Data for processing —
________________
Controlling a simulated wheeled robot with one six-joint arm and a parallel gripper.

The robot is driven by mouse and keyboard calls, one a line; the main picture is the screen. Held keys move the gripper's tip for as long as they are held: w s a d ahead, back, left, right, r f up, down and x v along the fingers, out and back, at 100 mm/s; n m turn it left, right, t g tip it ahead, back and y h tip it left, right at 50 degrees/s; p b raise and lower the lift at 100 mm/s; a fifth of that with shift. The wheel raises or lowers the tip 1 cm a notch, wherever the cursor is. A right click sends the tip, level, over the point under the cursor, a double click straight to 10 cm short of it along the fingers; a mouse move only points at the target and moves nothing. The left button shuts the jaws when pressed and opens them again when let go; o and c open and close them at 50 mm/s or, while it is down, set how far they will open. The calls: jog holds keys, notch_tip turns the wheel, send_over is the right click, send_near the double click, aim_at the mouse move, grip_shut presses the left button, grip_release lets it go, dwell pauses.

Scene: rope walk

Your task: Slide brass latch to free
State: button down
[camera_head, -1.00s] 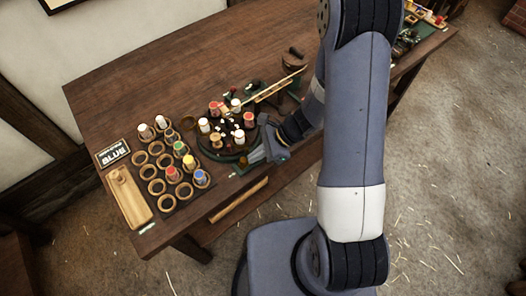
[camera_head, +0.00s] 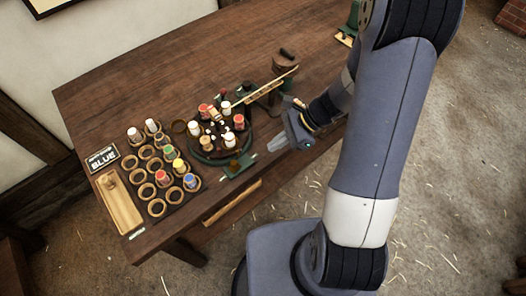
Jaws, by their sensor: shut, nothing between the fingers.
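A round dark green turntable (camera_head: 207,157) holds red and white bobbins near the table's front edge. At its front right a green plate (camera_head: 239,167) carries a small brass-toned piece that may be the brass latch; it is too small to tell its position. My gripper (camera_head: 275,143) is shut and empty. Its fingers point left toward the turntable. They are to the right of the plate and appear apart from it.
A rack of rings (camera_head: 157,207) with several coloured bobbins stands left, beside a sign reading BLUE (camera_head: 102,158) and a wooden tray (camera_head: 119,204). A pale stick (camera_head: 268,88) slants behind the turntable. The table (camera_head: 130,85) is clear at the back left.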

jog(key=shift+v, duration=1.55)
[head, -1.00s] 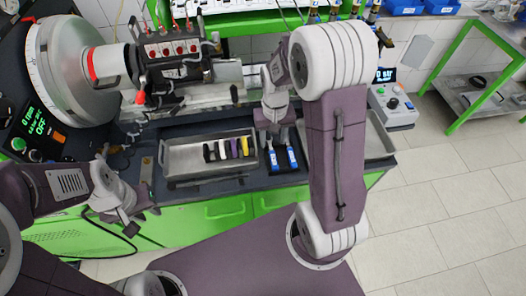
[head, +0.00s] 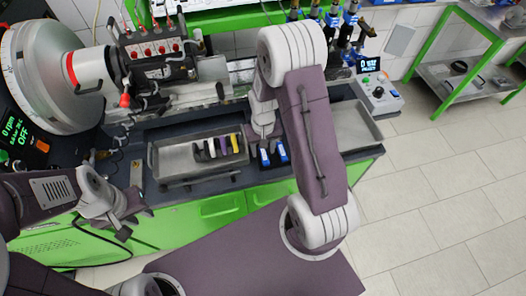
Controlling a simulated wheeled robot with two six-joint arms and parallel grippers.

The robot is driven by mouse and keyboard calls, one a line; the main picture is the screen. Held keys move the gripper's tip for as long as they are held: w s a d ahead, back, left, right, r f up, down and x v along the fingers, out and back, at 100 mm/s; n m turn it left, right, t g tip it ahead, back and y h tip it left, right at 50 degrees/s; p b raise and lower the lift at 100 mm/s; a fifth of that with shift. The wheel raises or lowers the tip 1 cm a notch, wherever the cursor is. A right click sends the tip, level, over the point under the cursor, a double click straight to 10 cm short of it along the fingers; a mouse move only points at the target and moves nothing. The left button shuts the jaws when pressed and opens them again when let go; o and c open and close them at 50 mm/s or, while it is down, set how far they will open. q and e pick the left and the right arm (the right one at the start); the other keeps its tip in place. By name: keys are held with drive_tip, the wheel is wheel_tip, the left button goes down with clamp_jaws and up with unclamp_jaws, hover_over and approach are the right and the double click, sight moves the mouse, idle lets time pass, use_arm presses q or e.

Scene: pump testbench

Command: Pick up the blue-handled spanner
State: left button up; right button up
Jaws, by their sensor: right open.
________________
Exercise — Filter the entries above down to the lines containing the word "Controlling".

Answer to the exercise —
Controlling a simulated wheeled robot with one six-joint arm and a parallel gripper.
Controlling a simulated wheeled robot with two six-joint arms and parallel grippers.

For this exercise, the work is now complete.